Alas, Corning (nyse: GLW - news - people ), based in the sleepy upstate New York town it is named after, has a business history as fragile as glass. It sparkles from a world-beating technological breakthrough, then shatters when its market hits a bump. Its most recent crash, a result of relying on fiber optics during the telecom bust, was its most painful. Corning's stock went from $110 to $1.10 in the span of two years and the 155-year-old company nearly collapsed.

Wendell Weeks, Corning's energetic and animated chief executive, has a favorite analogy: "We're like the girl in the nursery rhyme, with the curl," he says with a huge grin. "When we're good, we're very good, and when we are bad, we are terrible."
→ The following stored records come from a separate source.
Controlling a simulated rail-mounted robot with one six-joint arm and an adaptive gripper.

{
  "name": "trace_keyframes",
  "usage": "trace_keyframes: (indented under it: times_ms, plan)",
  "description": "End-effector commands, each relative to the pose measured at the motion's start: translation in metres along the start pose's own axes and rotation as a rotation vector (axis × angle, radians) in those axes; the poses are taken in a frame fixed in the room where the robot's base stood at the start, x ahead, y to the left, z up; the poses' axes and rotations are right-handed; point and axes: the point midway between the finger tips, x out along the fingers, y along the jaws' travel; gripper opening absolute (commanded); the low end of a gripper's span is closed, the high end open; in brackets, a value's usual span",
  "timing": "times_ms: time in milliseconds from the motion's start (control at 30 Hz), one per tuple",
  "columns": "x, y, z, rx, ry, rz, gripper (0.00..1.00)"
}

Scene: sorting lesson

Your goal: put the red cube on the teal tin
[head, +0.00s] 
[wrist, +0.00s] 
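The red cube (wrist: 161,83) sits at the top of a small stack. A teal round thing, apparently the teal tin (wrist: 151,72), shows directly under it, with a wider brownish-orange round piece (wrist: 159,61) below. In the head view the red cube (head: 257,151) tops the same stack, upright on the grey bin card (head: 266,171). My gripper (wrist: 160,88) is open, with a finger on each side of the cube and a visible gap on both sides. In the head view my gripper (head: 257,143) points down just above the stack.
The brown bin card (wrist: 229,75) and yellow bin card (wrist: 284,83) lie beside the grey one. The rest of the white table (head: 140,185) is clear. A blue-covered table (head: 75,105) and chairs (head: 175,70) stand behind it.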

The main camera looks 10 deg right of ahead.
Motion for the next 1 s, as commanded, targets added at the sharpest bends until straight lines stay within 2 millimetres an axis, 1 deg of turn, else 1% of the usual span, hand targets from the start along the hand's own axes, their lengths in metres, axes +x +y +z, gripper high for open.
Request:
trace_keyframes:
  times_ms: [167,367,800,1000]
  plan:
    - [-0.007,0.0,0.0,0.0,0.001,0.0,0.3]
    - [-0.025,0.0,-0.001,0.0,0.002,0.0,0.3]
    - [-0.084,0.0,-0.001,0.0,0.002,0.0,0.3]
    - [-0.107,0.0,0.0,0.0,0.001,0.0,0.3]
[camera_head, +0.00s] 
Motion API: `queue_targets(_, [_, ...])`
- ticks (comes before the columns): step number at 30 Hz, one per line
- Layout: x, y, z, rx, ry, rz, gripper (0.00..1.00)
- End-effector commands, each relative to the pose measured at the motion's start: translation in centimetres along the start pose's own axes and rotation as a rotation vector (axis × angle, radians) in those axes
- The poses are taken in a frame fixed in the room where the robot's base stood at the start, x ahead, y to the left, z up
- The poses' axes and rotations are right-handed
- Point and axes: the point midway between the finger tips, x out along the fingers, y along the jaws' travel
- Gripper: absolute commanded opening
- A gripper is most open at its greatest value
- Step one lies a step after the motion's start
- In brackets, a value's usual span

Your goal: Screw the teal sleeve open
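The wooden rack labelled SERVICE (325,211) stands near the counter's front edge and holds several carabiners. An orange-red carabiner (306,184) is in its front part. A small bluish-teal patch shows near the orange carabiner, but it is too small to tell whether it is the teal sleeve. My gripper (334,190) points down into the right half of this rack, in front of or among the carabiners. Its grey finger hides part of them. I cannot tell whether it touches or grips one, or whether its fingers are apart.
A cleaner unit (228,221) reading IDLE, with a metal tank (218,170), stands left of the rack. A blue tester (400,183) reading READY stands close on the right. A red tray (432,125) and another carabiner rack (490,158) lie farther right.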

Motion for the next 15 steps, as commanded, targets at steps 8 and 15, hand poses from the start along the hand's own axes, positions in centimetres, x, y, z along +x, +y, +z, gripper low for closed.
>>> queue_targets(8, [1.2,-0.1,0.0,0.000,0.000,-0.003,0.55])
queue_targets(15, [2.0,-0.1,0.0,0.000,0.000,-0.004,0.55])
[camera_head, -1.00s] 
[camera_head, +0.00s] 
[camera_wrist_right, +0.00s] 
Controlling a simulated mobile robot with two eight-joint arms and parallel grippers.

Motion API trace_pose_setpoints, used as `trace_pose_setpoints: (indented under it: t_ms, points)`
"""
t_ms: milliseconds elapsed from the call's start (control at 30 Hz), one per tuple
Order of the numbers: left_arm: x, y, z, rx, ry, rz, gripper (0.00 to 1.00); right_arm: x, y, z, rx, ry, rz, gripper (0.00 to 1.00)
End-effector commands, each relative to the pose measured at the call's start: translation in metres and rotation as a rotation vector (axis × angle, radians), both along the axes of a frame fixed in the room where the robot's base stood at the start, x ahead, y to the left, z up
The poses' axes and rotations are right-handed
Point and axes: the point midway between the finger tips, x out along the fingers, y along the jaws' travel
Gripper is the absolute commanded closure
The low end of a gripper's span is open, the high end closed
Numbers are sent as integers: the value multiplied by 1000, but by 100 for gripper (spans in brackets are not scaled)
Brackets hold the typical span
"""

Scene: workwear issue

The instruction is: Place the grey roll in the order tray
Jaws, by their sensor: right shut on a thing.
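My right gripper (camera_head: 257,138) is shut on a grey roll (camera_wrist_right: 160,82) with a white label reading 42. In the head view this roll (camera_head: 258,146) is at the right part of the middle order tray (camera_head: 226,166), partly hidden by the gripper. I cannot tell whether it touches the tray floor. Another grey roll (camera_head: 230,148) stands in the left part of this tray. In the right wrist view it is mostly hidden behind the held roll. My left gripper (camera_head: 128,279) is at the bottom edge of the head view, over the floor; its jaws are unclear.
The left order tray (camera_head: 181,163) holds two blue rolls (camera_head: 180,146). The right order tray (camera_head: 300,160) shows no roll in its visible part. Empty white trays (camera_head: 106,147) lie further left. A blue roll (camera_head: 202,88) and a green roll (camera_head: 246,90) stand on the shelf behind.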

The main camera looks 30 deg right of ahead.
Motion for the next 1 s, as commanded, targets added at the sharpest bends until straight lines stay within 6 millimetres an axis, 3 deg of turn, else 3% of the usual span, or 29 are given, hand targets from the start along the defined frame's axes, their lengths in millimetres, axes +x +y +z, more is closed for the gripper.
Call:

Weeks, 46, can smile because Corning is very good right now. But, once again, it is thanks to one product. This time it is the impossibly thin, flat glass used to make liquid crystal displays. Corning, along with its joint venture with Samsung, owns 60% of the market, which has been growing 62% a year since 2002. In 2005 display glass accounted for 38% of the company's $4.6 billion in revenue and 187% of the company's $585 million in profit.

It is Weeks' mission to make the bad times less terrible by changing the way Corning decides what to invest in. Instead of pouring money into just one product at a time, Weeks wants Corning to juggle many--like diversifying your investments. But to get there Weeks had to jettison classic business school theory, which would have companies pushing decision making down to lower levels. Weeks, who got a Harvard M.B.A. in 1987, has instead wrested control of research and development spending decisions away from the divisions and centralized them with the executives at the company.

The idea is that managers seeing the whole company can direct money and resources to a division that, while unprofitable, may hold Corning's next big hit. In the past the divisions at Corning making the most money were the ones that could invest the most in research and development. So when Corning was all fiber optics, research in other areas was crowded out; in 2000, 65% of Corning's R&D money went to fiber optics. Now 29% goes to Corning's current hit, display screens.

Weeks regularly convenes what is called a growth and strategy council. At the head of the council sits a triumvirate: Weeks, Chief Operating Officer Peter Volanakis and Chief Technology Officer Joseph Miller. Every four to six weeks the council meets for a half-day debate about a technology that is two to seven years from being ready.

"If you want balance, someone who's in charge of all of it needs to actually make these decisions," says Weeks. Miller says he wants Corning to score two to four big hits per decade, up from one or two.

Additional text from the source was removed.